Written exercise
Every record here needs to be written out again exactly.

Data lines

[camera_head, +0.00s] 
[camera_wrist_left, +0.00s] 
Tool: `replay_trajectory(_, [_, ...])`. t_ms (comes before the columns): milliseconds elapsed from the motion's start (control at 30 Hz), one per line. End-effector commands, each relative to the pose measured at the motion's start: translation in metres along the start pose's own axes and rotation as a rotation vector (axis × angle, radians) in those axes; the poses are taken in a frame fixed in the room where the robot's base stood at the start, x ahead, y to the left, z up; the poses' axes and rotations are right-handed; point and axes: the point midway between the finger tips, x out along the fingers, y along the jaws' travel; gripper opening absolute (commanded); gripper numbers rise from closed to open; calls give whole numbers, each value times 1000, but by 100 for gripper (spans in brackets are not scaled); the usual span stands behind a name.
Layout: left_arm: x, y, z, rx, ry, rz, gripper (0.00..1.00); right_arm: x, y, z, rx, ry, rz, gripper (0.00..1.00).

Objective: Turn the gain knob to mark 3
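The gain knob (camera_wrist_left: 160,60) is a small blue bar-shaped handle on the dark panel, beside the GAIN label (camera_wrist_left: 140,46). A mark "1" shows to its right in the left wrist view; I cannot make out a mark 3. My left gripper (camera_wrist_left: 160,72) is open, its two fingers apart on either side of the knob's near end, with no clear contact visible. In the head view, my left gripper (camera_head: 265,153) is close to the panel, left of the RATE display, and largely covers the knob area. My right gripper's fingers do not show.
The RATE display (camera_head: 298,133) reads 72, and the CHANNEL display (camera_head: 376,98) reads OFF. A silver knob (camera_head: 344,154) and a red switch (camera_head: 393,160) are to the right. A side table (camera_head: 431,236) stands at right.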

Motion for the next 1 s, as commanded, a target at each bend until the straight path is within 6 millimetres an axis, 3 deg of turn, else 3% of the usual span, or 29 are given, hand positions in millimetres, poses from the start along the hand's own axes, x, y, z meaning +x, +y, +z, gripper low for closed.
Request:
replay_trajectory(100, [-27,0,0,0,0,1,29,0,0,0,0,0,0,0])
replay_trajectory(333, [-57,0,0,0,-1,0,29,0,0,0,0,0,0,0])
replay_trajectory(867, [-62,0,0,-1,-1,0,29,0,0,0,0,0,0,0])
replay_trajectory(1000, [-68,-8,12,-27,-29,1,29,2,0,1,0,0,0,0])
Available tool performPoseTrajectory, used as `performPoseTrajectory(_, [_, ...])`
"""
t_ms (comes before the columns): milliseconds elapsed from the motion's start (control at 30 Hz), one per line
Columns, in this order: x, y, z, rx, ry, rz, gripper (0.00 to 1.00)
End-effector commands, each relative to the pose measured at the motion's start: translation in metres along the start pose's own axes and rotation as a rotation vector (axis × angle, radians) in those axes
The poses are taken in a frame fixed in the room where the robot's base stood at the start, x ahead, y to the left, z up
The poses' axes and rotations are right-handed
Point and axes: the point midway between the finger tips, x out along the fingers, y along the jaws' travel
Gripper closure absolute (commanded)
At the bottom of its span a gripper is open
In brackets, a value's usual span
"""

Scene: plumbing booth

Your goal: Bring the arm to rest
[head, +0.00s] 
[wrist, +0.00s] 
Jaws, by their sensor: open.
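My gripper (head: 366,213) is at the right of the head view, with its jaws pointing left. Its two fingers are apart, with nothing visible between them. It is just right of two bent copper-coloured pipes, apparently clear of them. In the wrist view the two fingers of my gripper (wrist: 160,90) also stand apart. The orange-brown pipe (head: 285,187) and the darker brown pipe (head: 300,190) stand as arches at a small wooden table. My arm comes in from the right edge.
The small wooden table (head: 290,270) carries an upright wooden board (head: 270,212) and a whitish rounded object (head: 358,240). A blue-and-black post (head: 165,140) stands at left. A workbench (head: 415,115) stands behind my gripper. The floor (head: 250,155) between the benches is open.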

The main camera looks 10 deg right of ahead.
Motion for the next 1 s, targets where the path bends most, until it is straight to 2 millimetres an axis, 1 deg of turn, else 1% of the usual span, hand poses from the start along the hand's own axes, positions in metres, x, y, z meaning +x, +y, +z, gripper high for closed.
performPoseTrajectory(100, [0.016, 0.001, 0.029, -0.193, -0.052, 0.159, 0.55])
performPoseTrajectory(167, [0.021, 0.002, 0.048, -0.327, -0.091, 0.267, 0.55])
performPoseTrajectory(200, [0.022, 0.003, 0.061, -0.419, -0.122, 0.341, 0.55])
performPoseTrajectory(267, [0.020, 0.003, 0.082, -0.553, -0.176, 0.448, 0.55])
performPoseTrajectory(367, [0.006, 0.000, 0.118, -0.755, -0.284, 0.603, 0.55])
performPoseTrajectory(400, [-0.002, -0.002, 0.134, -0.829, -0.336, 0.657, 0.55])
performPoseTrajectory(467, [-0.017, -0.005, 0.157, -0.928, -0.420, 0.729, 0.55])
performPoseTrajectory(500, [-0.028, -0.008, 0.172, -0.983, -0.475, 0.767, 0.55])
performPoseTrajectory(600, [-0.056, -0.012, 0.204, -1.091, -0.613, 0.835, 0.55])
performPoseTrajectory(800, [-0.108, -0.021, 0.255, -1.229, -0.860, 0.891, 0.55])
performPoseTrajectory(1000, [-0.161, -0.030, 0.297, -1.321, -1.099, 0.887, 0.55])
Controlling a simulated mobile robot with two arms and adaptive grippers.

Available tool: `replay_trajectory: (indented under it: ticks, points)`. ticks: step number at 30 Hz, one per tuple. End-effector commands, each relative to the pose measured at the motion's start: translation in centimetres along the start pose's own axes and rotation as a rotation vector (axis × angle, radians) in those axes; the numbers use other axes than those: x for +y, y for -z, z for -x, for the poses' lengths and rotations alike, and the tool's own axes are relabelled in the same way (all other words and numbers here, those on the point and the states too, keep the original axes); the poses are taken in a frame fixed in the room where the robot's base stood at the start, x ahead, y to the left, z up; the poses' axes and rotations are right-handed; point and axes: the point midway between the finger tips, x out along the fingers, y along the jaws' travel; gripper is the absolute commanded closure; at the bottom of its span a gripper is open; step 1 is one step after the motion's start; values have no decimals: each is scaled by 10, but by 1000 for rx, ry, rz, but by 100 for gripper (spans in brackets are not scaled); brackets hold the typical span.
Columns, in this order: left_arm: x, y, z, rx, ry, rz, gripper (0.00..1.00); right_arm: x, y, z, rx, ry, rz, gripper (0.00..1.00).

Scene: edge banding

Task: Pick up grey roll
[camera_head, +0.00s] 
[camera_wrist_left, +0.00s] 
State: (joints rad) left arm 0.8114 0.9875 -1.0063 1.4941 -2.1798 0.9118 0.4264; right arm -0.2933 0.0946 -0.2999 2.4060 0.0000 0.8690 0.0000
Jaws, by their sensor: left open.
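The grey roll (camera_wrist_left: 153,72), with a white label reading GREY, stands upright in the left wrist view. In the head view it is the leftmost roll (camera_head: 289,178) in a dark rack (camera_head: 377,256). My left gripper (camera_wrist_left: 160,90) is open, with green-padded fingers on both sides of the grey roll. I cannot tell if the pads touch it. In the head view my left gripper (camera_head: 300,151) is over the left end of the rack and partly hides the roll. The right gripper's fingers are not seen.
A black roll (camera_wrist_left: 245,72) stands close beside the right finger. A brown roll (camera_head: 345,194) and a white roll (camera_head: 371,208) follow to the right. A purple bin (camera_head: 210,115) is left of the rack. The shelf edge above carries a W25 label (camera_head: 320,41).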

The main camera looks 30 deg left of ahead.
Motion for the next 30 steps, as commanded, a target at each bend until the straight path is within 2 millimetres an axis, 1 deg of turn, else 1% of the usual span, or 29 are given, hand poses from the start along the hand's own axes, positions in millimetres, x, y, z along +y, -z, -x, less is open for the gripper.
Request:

Written answer
[camera_head, +0.00s] 
[camera_wrist_left, +0.00s] 
Tool: `replay_trajectory(_, [_, ...])`. t_ms (comes before the columns): milliseconds elapsed from the motion's start (control at 30 Hz), one per line. End-effector commands, each relative to the pose measured at the motion's start: translation in metres along the start pose's own axes and rotation as a rotation vector (axis × angle, radians) in those axes; the poses are taken in a frame fixed in the room where the robot's base stood at the start, x ahead, y to the left, z up; the poses' axes and rotations are right-handed; point and axes: the point midway between the finger tips, x out along the fingers, y along the jaws' travel; gripper opening absolute (commanded); gripper numbers rise from closed to open; calls give whole numbers, each value times 1000, but by 100 for gripper (spans in brackets are not scaled); the usual span stands behind a name.
Layout: left_arm: x, y, z, rx, ry, rz, gripper (0.00..1.00); right_arm: x, y, z, rx, ry, rz, gripper (0.00..1.00).

Objective: Turn the gain knob to mark 3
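The gain knob (camera_wrist_left: 160,60) is a small blue bar-shaped handle on the dark panel, beside the GAIN label (camera_wrist_left: 140,46). A mark "1" shows to its right in the left wrist view; I cannot make out a mark 3. My left gripper (camera_wrist_left: 160,72) is open, its two fingers apart on either side of the knob's near end, with no clear contact visible. In the head view, my left gripper (camera_head: 265,153) is close to the panel, left of the RATE display, and largely covers the knob area. My right gripper's fingers do not show.
The RATE display (camera_head: 298,133) reads 72, and the CHANNEL display (camera_head: 376,98) reads OFF. A silver knob (camera_head: 344,154) and a red switch (camera_head: 393,160) are to the right. A side table (camera_head: 431,236) stands at right.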

Motion for the next 1 s, as commanded, a target at each bend until the straight path is within 6 millimetres an axis, 3 deg of turn, else 3% of the usual span, or 29 are given, hand positions in millimetres, poses from the start along the hand's own axes, x, y, z meaning +x, +y, +z, gripper low for closed.
Request:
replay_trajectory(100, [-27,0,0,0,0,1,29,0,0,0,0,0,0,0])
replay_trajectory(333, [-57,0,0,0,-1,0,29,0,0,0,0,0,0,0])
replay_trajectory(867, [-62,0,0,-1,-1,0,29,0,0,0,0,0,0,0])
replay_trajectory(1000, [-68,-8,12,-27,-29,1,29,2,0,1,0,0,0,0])
Available tool performPoseTrajectory, used as `performPoseTrajectory(_, [_, ...])`
"""
t_ms (comes before the columns): milliseconds elapsed from the motion's start (control at 30 Hz), one per line
Columns, in this order: x, y, z, rx, ry, rz, gripper (0.00 to 1.00)
End-effector commands, each relative to the pose measured at the motion's start: translation in metres along the start pose's own axes and rotation as a rotation vector (axis × angle, radians) in those axes
The poses are taken in a frame fixed in the room where the robot's base stood at the start, x ahead, y to the left, z up
The poses' axes and rotations are right-handed
Point and axes: the point midway between the finger tips, x out along the fingers, y along the jaws' travel
Gripper closure absolute (commanded)
At the bottom of its span a gripper is open
In brackets, a value's usual span
"""

Scene: plumbing booth

Your goal: Bring the arm to rest
[head, +0.00s] 
[wrist, +0.00s] 
Jaws, by their sensor: open.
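My gripper (head: 366,213) is at the right of the head view, with its jaws pointing left. Its two fingers are apart, with nothing visible between them. It is just right of two bent copper-coloured pipes, apparently clear of them. In the wrist view the two fingers of my gripper (wrist: 160,90) also stand apart. The orange-brown pipe (head: 285,187) and the darker brown pipe (head: 300,190) stand as arches at a small wooden table. My arm comes in from the right edge.
The small wooden table (head: 290,270) carries an upright wooden board (head: 270,212) and a whitish rounded object (head: 358,240). A blue-and-black post (head: 165,140) stands at left. A workbench (head: 415,115) stands behind my gripper. The floor (head: 250,155) between the benches is open.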

The main camera looks 10 deg right of ahead.
Motion for the next 1 s, targets where the path bends most, until it is straight to 2 millimetres an axis, 1 deg of turn, else 1% of the usual span, hand poses from the start along the hand's own axes, positions in metres, x, y, z meaning +x, +y, +z, gripper high for closed.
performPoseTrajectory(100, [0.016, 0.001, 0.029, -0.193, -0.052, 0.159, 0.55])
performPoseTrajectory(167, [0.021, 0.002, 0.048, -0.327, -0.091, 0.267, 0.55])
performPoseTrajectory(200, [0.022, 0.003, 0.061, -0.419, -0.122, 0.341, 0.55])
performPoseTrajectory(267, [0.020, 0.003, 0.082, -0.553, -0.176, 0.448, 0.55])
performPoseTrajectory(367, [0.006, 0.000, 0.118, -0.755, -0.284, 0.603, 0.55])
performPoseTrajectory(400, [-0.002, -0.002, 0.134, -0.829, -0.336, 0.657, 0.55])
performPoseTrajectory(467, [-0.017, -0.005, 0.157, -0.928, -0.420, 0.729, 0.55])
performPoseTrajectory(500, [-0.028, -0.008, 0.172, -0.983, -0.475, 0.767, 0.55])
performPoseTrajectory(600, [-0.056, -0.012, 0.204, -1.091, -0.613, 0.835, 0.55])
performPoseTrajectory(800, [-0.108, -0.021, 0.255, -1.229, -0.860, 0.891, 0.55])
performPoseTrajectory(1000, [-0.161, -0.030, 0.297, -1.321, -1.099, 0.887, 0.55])
Controlling a simulated mobile robot with two arms and adaptive grippers.

Available tool: `replay_trajectory: (indented under it: ticks, points)`. ticks: step number at 30 Hz, one per tuple. End-effector commands, each relative to the pose measured at the motion's start: translation in centimetres along the start pose's own axes and rotation as a rotation vector (axis × angle, radians) in those axes; the numbers use other axes than those: x for +y, y for -z, z for -x, for the poses' lengths and rotations alike, and the tool's own axes are relabelled in the same way (all other words and numbers here, those on the point and the states too, keep the original axes); the poses are taken in a frame fixed in the room where the robot's base stood at the start, x ahead, y to the left, z up; the poses' axes and rotations are right-handed; point and axes: the point midway between the finger tips, x out along the fingers, y along the jaws' travel; gripper is the absolute commanded closure; at the bottom of its span a gripper is open; step 1 is one step after the motion's start; values have no decimals: each is scaled by 10, but by 1000 for rx, ry, rz, but by 100 for gripper (spans in brackets are not scaled); brackets hold the typical span.
Columns, in this order: left_arm: x, y, z, rx, ry, rz, gripper (0.00..1.00); right_arm: x, y, z, rx, ry, rz, gripper (0.00..1.00).

Scene: edge banding

Task: Pick up grey roll
[camera_head, +0.00s] 
[camera_wrist_left, +0.00s] 
State: (joints rad) left arm 0.8114 0.9875 -1.0063 1.4941 -2.1798 0.9118 0.4264; right arm -0.2933 0.0946 -0.2999 2.4060 0.0000 0.8690 0.0000
Jaws, by their sensor: left open.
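The grey roll (camera_wrist_left: 153,72), with a white label reading GREY, stands upright in the left wrist view. In the head view it is the leftmost roll (camera_head: 289,178) in a dark rack (camera_head: 377,256). My left gripper (camera_wrist_left: 160,90) is open, with green-padded fingers on both sides of the grey roll. I cannot tell if the pads touch it. In the head view my left gripper (camera_head: 300,151) is over the left end of the rack and partly hides the roll. The right gripper's fingers are not seen.
A black roll (camera_wrist_left: 245,72) stands close beside the right finger. A brown roll (camera_head: 345,194) and a white roll (camera_head: 371,208) follow to the right. A purple bin (camera_head: 210,115) is left of the rack. The shelf edge above carries a W25 label (camera_head: 320,41).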

The main camera looks 30 deg left of ahead.
Motion for the next 30 steps, as commanded, a target at each bend until the straight path is within 2 millimetres an axis, 1 deg of turn, else 1% of the usual span, or 29 are given, hand poses from the start along the hand's own axes, positions in millimetres, x, y, z along +y, -z, -x, less is open for the gripper.
Request:

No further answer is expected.